Gefühle der Sprachlosigkeit und Ohnmacht schienen die Diskussionsteilnehmer kaum zu kennen. Meist führten sie positive Erfahrungen im Umgang mit dem Ausland an, sei es als Herausforderung wie bei Christa Ganterer, die dies besonders im beruflichen Umfeld zu schätzen weiß, sei es als Befriedigung der persönlichen Wissbegier oder Erfüllung professioneller Ziele. Keiner wollte ein irgendwie wertendes oder vergleichendes Urteil über die Länder seines Auslandsaufenthalts geben. Für Matei Demetrescu waren die positiven persönlichen Beziehungen für eine rasche Akklimatisierung in das fremde Umfeld ausschlaggebend.

Allerdings räumte Koch ein, dass die ersten Monate in einer fremden Umgebung, solange die Sprache einem gänzlich unvertraut ist, ungeheuer anstrengend seien, als würden Töne wie unverständliche Sprechblasen auf das Gehör einprasseln. Aber die Erfahrung, wie das eigene Gehirn sich automatisch bemühe, Strukturen zu erkennen, sei ausgesprochen bereichernd. Sprachbarrieren bzw. die Schwierigkeiten des Übersetzens nahmen in den Ausführungen breiten Raum ein. Dabei ging es weniger um Sprachkompetenz im technischen Sinne, sondern um die Vermittlung des Sprachgefühls. Paul Celan hätte immer gejammert, dass er sich in dieser teutonischen Sprache ausdrücken müsse, dabei wäre das für ihn ein Glücksfall gewesen, denn auf Rumänisch wäre ihm dieser Erfolg nie zuteil geworden, meint Iuga.

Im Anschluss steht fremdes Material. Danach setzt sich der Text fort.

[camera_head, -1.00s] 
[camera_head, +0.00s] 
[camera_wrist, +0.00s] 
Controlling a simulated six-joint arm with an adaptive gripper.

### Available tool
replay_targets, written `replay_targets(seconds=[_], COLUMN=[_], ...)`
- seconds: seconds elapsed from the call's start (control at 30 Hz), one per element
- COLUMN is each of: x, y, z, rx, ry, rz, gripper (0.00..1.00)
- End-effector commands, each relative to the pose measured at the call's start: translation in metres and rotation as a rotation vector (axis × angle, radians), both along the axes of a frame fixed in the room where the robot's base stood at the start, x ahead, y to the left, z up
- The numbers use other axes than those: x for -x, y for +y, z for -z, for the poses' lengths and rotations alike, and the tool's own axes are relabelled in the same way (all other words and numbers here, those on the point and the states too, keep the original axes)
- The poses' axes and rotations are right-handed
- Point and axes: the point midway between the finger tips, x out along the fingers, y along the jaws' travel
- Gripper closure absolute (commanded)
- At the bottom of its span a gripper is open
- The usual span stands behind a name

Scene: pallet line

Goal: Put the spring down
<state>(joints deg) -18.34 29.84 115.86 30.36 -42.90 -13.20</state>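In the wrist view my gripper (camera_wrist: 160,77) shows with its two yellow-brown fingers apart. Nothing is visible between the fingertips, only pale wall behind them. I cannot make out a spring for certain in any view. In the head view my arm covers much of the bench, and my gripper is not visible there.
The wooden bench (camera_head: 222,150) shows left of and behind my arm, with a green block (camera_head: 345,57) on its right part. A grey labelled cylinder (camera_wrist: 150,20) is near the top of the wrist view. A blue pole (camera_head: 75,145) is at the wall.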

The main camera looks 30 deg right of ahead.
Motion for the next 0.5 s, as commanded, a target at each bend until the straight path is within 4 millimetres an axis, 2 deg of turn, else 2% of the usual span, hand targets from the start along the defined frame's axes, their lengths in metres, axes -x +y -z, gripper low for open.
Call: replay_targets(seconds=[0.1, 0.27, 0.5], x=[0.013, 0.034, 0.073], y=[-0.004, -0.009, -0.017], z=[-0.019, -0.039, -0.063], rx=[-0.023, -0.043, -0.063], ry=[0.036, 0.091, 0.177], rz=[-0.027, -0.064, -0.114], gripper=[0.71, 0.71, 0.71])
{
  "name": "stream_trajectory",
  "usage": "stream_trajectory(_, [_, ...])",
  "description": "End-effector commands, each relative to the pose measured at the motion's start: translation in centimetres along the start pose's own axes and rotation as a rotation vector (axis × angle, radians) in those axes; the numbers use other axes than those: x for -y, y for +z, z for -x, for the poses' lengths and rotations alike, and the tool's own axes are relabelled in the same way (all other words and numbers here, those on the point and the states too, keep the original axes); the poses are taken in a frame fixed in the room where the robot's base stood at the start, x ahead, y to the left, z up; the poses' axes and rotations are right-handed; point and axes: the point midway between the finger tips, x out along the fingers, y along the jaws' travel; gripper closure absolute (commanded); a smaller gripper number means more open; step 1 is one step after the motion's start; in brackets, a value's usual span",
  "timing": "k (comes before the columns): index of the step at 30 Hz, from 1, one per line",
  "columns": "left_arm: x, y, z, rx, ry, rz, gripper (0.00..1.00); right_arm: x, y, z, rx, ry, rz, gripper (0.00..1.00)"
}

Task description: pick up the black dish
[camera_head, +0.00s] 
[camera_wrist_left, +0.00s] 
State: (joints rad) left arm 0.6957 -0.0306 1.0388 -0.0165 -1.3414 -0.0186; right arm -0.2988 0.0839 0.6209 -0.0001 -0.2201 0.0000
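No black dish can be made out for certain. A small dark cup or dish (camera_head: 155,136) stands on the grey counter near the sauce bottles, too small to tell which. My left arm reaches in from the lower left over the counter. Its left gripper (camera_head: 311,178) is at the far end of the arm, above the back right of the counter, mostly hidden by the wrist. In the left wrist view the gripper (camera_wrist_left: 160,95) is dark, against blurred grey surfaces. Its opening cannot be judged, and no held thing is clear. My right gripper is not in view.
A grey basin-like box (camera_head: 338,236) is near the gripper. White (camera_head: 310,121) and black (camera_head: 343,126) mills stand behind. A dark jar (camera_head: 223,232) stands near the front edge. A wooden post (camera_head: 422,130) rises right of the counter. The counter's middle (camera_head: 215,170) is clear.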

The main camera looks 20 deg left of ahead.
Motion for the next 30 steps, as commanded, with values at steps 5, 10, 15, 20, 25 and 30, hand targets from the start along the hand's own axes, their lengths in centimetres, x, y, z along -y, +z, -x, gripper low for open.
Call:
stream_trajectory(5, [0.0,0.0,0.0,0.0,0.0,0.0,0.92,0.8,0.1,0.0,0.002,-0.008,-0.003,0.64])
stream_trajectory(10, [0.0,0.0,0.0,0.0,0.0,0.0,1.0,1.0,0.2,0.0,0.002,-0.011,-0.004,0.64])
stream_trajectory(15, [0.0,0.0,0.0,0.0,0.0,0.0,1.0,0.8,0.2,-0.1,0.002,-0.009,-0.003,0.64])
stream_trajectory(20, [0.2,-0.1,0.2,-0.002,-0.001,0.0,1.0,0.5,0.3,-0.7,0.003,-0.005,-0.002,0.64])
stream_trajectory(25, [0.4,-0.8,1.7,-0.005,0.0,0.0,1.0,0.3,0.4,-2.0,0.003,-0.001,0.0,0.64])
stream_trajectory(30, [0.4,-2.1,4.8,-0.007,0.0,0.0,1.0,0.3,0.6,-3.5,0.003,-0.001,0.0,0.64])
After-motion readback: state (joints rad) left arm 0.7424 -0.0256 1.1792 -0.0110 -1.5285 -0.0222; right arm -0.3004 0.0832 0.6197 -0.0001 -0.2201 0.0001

Ein Übersetzer von Literatur müsse mehr leisten, denn er müsse das Gefühl und die Begeisterung für den Text wecken, in diesem Sinne habe sie die „Blechtrommel“ von Günther Grass für die Rumänen geschrieben. Dass kongeniale Übersetzungen nicht unbedingt immer textgenau sein müssen, ist bekannt und so bemerkte Koch pointiert: „Luther war als Übersetzer eine Null.“ Dies auch als Antwort auf den Einwurf aus dem Publikum: „Man lebe nicht in einem Land, sondern in einer Sprache“. Umgekehrt erwiderte Koch, könne man allerdings auch erst dann davon sprechen, in einer fremden Sprache angekommen zu sein, wenn man sie so verinnerlicht habe, dass man sie nicht mehr übersetze, ja sogar in ihr träumen könne.

Vielleicht die treffendste Antwort auf die themengebende Frage des Abends.